(Recorded robot episodes)
* start *

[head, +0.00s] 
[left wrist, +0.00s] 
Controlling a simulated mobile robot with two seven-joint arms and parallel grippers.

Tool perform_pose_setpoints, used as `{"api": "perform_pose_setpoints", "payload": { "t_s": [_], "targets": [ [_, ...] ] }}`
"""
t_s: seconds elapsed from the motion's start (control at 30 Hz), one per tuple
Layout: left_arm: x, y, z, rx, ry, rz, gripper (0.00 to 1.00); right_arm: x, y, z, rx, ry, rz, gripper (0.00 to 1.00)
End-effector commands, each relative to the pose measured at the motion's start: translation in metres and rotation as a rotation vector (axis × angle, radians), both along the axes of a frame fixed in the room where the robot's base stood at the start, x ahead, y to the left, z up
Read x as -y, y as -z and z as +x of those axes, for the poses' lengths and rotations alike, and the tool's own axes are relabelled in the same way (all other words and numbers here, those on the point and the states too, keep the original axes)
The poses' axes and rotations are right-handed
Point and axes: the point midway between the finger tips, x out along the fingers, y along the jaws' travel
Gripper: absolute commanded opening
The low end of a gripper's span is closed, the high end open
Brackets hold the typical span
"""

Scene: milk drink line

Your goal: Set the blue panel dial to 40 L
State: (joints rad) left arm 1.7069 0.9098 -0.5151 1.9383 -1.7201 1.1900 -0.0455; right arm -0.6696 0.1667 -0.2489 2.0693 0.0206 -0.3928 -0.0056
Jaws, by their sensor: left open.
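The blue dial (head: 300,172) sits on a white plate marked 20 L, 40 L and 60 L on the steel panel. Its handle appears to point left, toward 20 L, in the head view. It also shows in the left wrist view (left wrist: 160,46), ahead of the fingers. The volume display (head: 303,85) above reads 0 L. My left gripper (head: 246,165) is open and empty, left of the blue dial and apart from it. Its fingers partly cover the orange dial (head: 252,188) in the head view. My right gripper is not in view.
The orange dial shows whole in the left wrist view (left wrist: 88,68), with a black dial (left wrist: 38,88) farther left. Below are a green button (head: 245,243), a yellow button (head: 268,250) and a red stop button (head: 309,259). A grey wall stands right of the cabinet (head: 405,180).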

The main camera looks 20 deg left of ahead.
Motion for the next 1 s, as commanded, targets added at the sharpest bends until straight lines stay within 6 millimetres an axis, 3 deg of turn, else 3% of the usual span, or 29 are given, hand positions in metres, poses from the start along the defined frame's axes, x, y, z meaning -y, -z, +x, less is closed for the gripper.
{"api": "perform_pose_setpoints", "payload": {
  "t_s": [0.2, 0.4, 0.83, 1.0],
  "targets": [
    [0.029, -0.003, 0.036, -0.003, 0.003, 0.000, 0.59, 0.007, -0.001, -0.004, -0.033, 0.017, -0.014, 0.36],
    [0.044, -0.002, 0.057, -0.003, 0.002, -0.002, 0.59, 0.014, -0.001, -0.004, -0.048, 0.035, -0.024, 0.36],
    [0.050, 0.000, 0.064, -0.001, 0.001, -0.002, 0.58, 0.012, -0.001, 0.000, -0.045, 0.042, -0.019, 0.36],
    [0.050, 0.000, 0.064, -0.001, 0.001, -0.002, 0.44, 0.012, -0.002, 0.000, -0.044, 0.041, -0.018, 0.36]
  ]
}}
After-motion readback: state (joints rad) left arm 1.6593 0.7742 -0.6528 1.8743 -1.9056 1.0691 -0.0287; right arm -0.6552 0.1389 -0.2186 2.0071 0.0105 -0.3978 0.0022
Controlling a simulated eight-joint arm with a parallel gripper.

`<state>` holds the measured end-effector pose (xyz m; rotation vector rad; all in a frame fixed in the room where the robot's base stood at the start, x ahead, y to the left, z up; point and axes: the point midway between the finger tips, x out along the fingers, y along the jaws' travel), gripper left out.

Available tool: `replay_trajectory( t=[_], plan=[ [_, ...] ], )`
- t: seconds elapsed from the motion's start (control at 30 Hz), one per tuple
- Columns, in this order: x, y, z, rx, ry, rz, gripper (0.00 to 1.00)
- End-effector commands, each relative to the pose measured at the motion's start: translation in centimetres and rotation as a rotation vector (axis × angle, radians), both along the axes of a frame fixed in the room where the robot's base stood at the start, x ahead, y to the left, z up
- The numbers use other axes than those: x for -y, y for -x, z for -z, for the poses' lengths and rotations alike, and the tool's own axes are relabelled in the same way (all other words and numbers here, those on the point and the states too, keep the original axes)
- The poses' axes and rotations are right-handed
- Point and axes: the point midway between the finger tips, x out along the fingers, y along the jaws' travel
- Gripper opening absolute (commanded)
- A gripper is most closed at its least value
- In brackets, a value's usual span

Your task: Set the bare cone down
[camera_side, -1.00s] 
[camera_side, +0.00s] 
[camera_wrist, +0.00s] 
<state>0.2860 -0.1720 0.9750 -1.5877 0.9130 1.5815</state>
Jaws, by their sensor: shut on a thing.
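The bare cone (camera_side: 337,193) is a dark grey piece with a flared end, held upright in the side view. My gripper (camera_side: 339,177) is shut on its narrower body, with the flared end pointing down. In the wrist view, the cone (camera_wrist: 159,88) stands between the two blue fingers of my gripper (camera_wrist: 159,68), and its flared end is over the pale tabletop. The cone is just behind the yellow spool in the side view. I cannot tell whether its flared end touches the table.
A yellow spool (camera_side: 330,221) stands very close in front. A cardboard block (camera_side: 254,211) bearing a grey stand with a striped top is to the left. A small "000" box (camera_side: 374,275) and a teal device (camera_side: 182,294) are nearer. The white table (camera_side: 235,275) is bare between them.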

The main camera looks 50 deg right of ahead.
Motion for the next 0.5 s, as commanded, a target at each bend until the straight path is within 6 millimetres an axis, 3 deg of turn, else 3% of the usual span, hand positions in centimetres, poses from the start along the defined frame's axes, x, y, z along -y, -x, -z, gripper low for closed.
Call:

* end *

What you need to do> From the listing above, extract every line exactly as it stands.

Task output>
[head, +0.00s] 
[left wrist, +0.00s] 
Controlling a simulated mobile robot with two seven-joint arms and parallel grippers.

Tool perform_pose_setpoints, used as `{"api": "perform_pose_setpoints", "payload": { "t_s": [_], "targets": [ [_, ...] ] }}`
"""
t_s: seconds elapsed from the motion's start (control at 30 Hz), one per tuple
Layout: left_arm: x, y, z, rx, ry, rz, gripper (0.00 to 1.00); right_arm: x, y, z, rx, ry, rz, gripper (0.00 to 1.00)
End-effector commands, each relative to the pose measured at the motion's start: translation in metres and rotation as a rotation vector (axis × angle, radians), both along the axes of a frame fixed in the room where the robot's base stood at the start, x ahead, y to the left, z up
Read x as -y, y as -z and z as +x of those axes, for the poses' lengths and rotations alike, and the tool's own axes are relabelled in the same way (all other words and numbers here, those on the point and the states too, keep the original axes)
The poses' axes and rotations are right-handed
Point and axes: the point midway between the finger tips, x out along the fingers, y along the jaws' travel
Gripper: absolute commanded opening
The low end of a gripper's span is closed, the high end open
Brackets hold the typical span
"""

Scene: milk drink line

Your goal: Set the blue panel dial to 40 L
State: (joints rad) left arm 1.7069 0.9098 -0.5151 1.9383 -1.7201 1.1900 -0.0455; right arm -0.6696 0.1667 -0.2489 2.0693 0.0206 -0.3928 -0.0056
Jaws, by their sensor: left open.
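The blue dial (head: 300,172) sits on a white plate marked 20 L, 40 L and 60 L on the steel panel. Its handle appears to point left, toward 20 L, in the head view. It also shows in the left wrist view (left wrist: 160,46), ahead of the fingers. The volume display (head: 303,85) above reads 0 L. My left gripper (head: 246,165) is open and empty, left of the blue dial and apart from it. Its fingers partly cover the orange dial (head: 252,188) in the head view. My right gripper is not in view.
The orange dial shows whole in the left wrist view (left wrist: 88,68), with a black dial (left wrist: 38,88) farther left. Below are a green button (head: 245,243), a yellow button (head: 268,250) and a red stop button (head: 309,259). A grey wall stands right of the cabinet (head: 405,180).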

The main camera looks 20 deg left of ahead.
Motion for the next 1 s, as commanded, targets added at the sharpest bends until straight lines stay within 6 millimetres an axis, 3 deg of turn, else 3% of the usual span, or 29 are given, hand positions in metres, poses from the start along the defined frame's axes, x, y, z meaning -y, -z, +x, less is closed for the gripper.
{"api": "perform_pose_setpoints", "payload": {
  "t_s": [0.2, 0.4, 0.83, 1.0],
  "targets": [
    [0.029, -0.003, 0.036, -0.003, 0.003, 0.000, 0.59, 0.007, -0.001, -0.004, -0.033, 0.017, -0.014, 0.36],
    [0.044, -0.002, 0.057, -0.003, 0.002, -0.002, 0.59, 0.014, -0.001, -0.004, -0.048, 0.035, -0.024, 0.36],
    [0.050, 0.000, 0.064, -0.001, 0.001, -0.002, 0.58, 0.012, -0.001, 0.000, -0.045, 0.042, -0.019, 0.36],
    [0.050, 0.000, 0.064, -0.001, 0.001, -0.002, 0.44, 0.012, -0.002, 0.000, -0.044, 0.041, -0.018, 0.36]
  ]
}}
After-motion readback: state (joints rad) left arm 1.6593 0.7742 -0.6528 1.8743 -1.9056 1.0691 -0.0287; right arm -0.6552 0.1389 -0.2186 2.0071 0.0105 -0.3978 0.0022
Controlling a simulated eight-joint arm with a parallel gripper.

`<state>` holds the measured end-effector pose (xyz m; rotation vector rad; all in a frame fixed in the room where the robot's base stood at the start, x ahead, y to the left, z up; point and axes: the point midway between the finger tips, x out along the fingers, y along the jaws' travel), gripper left out.

Available tool: `replay_trajectory( t=[_], plan=[ [_, ...] ], )`
- t: seconds elapsed from the motion's start (control at 30 Hz), one per tuple
- Columns, in this order: x, y, z, rx, ry, rz, gripper (0.00 to 1.00)
- End-effector commands, each relative to the pose measured at the motion's start: translation in centimetres and rotation as a rotation vector (axis × angle, radians), both along the axes of a frame fixed in the room where the robot's base stood at the start, x ahead, y to the left, z up
- The numbers use other axes than those: x for -y, y for -x, z for -z, for the poses' lengths and rotations alike, and the tool's own axes are relabelled in the same way (all other words and numbers here, those on the point and the states too, keep the original axes)
- The poses' axes and rotations are right-handed
- Point and axes: the point midway between the finger tips, x out along the fingers, y along the jaws' travel
- Gripper opening absolute (commanded)
- A gripper is most closed at its least value
- In brackets, a value's usual span

Your task: Set the bare cone down
[camera_side, -1.00s] 
[camera_side, +0.00s] 
[camera_wrist, +0.00s] 
<state>0.2860 -0.1720 0.9750 -1.5877 0.9130 1.5815</state>
Jaws, by their sensor: shut on a thing.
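The bare cone (camera_side: 337,193) is a dark grey piece with a flared end, held upright in the side view. My gripper (camera_side: 339,177) is shut on its narrower body, with the flared end pointing down. In the wrist view, the cone (camera_wrist: 159,88) stands between the two blue fingers of my gripper (camera_wrist: 159,68), and its flared end is over the pale tabletop. The cone is just behind the yellow spool in the side view. I cannot tell whether its flared end touches the table.
A yellow spool (camera_side: 330,221) stands very close in front. A cardboard block (camera_side: 254,211) bearing a grey stand with a striped top is to the left. A small "000" box (camera_side: 374,275) and a teal device (camera_side: 182,294) are nearer. The white table (camera_side: 235,275) is bare between them.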

The main camera looks 50 deg right of ahead.
Motion for the next 0.5 s, as commanded, a target at each bend until the straight path is within 6 millimetres an axis, 3 deg of turn, else 3% of the usual span, hand positions in centimetres, poses from the start along the defined frame's axes, x, y, z along -y, -x, -z, gripper low for closed.
Call:

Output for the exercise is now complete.